As disgraced state chemist Annie Dookhan appeared in two courtrooms Wednesday to answer to obstruction-of-justice charges, a man freed from jail less than a month ago because Dookhan tested evidence in his case was charged again with drug possession.

“I just got out on Annie Dookhan, and I ain’t going back to jail,” Jonathan Vaughan ­allegedly yelled to Chelsea ­police as he was arrested Tuesday night at a McDonald’s restaurant in Chelsea.

Comments

One, simple, question: When running any kind of lab where accurate tests results are imperitive, wouldn't the scientifically prudent routinely run AUDITS of any testing procedure?
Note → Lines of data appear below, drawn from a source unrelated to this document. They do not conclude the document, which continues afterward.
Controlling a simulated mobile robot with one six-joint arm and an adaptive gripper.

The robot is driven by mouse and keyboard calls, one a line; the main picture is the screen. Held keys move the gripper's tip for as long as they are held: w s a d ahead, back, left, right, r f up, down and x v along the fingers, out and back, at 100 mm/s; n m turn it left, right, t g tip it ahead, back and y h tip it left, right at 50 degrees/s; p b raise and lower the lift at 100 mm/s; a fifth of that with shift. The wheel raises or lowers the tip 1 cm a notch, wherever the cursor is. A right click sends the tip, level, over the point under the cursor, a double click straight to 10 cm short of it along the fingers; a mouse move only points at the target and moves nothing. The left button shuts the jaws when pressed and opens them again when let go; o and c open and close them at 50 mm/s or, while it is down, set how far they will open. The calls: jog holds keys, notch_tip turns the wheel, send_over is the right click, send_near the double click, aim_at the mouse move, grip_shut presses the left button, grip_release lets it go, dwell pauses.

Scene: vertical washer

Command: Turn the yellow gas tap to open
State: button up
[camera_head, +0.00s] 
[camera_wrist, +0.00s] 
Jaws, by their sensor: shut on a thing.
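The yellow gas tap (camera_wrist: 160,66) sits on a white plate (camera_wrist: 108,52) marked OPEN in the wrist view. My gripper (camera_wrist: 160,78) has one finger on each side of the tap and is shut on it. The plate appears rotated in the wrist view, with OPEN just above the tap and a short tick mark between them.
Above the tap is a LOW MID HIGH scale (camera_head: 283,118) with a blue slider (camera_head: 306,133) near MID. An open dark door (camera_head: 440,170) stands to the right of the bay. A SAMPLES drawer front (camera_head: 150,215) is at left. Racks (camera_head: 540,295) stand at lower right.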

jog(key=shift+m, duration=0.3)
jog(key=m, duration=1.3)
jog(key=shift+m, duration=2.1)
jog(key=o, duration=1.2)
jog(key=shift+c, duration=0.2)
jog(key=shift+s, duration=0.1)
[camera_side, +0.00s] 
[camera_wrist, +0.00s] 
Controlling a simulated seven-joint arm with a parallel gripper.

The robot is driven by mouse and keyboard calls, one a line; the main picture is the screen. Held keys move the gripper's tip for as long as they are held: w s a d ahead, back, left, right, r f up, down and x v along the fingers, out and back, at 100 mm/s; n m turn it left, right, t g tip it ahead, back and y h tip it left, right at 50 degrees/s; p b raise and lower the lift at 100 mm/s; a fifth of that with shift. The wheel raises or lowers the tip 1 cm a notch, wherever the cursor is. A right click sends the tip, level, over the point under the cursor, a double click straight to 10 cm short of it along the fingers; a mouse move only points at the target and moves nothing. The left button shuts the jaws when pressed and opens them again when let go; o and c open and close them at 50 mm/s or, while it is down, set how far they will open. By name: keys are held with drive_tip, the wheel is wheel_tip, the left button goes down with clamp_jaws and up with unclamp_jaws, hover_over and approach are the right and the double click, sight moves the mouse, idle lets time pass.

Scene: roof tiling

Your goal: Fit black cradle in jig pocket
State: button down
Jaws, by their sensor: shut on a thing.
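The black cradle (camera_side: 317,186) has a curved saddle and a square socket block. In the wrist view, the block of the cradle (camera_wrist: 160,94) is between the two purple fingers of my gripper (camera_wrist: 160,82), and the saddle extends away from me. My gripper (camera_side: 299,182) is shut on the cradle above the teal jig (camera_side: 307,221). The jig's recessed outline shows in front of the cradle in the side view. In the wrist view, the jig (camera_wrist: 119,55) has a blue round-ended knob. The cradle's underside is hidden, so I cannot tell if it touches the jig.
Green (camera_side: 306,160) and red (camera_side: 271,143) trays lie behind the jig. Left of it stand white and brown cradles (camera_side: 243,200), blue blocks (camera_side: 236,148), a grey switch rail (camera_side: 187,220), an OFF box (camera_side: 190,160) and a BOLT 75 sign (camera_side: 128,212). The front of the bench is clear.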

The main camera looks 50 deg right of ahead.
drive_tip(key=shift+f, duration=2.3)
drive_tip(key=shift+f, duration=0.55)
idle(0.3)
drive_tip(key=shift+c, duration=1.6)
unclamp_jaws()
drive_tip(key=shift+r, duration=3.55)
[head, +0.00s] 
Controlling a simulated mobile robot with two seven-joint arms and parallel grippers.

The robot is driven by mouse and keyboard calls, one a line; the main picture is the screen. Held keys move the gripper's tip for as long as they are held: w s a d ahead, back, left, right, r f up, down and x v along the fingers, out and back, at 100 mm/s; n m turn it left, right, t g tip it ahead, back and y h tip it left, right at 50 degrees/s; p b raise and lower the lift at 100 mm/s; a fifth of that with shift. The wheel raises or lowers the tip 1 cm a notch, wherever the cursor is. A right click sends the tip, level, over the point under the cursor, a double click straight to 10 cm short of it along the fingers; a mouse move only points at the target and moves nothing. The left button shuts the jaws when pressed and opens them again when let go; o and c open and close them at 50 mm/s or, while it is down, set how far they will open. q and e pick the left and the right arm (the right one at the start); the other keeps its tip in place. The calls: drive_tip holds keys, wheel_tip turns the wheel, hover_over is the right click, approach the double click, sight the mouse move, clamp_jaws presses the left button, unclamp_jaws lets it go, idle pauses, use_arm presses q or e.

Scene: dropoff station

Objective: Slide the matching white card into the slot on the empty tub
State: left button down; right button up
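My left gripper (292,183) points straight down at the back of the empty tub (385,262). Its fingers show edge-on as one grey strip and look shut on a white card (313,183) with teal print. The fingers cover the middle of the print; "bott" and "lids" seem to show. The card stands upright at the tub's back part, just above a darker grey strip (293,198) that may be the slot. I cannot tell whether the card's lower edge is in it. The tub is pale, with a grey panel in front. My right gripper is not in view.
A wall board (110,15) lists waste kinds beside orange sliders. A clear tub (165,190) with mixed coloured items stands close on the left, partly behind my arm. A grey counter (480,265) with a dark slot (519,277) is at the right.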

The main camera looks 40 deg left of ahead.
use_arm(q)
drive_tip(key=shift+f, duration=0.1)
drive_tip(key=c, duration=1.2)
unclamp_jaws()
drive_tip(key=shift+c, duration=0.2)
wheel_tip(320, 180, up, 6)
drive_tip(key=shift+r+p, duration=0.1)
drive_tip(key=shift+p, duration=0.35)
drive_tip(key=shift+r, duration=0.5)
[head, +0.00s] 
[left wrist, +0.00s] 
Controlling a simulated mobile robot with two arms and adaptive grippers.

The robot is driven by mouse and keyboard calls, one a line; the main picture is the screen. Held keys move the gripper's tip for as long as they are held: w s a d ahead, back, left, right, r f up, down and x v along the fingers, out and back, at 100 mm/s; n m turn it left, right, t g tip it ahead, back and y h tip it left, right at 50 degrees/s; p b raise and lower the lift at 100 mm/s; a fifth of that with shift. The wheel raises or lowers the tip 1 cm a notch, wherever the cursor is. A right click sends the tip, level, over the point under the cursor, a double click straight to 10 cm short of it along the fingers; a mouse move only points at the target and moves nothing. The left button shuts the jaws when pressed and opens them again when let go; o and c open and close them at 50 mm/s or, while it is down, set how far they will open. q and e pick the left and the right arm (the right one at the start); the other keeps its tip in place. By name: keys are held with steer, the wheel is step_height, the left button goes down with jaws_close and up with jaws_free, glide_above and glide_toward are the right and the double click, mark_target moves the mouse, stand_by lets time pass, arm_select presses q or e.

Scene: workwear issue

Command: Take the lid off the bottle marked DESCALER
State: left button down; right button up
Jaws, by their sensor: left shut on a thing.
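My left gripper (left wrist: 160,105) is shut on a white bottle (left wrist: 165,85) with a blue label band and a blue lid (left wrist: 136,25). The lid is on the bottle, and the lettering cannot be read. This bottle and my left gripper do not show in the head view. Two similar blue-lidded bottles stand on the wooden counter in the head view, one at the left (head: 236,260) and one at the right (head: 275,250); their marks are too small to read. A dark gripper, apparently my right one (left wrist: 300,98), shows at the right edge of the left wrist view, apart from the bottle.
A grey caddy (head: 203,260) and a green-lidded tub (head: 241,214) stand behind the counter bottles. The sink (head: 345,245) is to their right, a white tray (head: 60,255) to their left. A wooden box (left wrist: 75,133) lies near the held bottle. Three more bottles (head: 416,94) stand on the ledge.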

If the state lab ran audits, how was it possible NOT to pick up on Dookhan's incompetence in fairly short order? Did the lab audit her results? Who supervised those audits? Why did they fail? Life is full of Dookhans in every endeavor and most, prudent, organizations know the imperitive of auditing even the most "outstanding" employees. In fact, its the very fact that someone in Dookhan's position was performing outrageously "well" (at least in the volumes that she was producing) that should have drawn a reasonable managers attention. Perhaps I missed this element of the case being discussed by the Globe but, regardless, isn't the critical lesson to be learned here is that this department was, apparently, so woefully mismanaged that they didn't even manage the most elemental cross check on testing to insure integrity of the process?

McDonald's isn't considered "being in public?" Seriously?